What to do –
Exactly reproduce the lines that follow.
===
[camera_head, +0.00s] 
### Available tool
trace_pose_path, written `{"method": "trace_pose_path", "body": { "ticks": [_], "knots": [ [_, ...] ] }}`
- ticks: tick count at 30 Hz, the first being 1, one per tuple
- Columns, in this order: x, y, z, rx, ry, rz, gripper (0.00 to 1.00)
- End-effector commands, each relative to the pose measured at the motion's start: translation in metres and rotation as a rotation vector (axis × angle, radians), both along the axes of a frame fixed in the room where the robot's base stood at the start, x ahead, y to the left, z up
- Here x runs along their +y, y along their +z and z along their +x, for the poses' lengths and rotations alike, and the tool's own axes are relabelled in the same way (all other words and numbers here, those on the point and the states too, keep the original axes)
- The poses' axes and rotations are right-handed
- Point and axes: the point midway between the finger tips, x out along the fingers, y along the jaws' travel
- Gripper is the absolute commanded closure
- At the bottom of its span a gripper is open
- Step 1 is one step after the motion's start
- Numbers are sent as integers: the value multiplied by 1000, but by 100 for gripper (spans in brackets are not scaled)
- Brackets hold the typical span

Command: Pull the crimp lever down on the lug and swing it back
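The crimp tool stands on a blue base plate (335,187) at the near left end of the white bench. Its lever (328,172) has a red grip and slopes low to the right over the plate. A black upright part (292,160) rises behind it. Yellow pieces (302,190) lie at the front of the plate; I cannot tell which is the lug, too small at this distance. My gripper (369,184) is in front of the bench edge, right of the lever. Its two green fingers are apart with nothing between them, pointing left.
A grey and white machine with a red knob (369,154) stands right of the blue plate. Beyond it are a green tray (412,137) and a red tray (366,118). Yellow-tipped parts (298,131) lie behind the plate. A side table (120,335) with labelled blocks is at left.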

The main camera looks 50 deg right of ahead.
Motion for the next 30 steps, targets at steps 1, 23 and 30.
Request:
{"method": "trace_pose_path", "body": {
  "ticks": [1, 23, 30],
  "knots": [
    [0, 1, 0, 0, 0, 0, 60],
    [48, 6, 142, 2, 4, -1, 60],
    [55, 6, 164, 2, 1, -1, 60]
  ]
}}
===
Task answer –
[camera_head, +0.00s] 
### Available tool
trace_pose_path, written `{"method": "trace_pose_path", "body": { "ticks": [_], "knots": [ [_, ...] ] }}`
- ticks: tick count at 30 Hz, the first being 1, one per tuple
- Columns, in this order: x, y, z, rx, ry, rz, gripper (0.00 to 1.00)
- End-effector commands, each relative to the pose measured at the motion's start: translation in metres and rotation as a rotation vector (axis × angle, radians), both along the axes of a frame fixed in the room where the robot's base stood at the start, x ahead, y to the left, z up
- Here x runs along their +y, y along their +z and z along their +x, for the poses' lengths and rotations alike, and the tool's own axes are relabelled in the same way (all other words and numbers here, those on the point and the states too, keep the original axes)
- The poses' axes and rotations are right-handed
- Point and axes: the point midway between the finger tips, x out along the fingers, y along the jaws' travel
- Gripper is the absolute commanded closure
- At the bottom of its span a gripper is open
- Step 1 is one step after the motion's start
- Numbers are sent as integers: the value multiplied by 1000, but by 100 for gripper (spans in brackets are not scaled)
- Brackets hold the typical span

Command: Pull the crimp lever down on the lug and swing it back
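The crimp tool stands on a blue base plate (335,187) at the near left end of the white bench. Its lever (328,172) has a red grip and slopes low to the right over the plate. A black upright part (292,160) rises behind it. Yellow pieces (302,190) lie at the front of the plate; I cannot tell which is the lug, too small at this distance. My gripper (369,184) is in front of the bench edge, right of the lever. Its two green fingers are apart with nothing between them, pointing left.
A grey and white machine with a red knob (369,154) stands right of the blue plate. Beyond it are a green tray (412,137) and a red tray (366,118). Yellow-tipped parts (298,131) lie behind the plate. A side table (120,335) with labelled blocks is at left.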

The main camera looks 50 deg right of ahead.
Motion for the next 30 steps, targets at steps 1, 23 and 30.
Request:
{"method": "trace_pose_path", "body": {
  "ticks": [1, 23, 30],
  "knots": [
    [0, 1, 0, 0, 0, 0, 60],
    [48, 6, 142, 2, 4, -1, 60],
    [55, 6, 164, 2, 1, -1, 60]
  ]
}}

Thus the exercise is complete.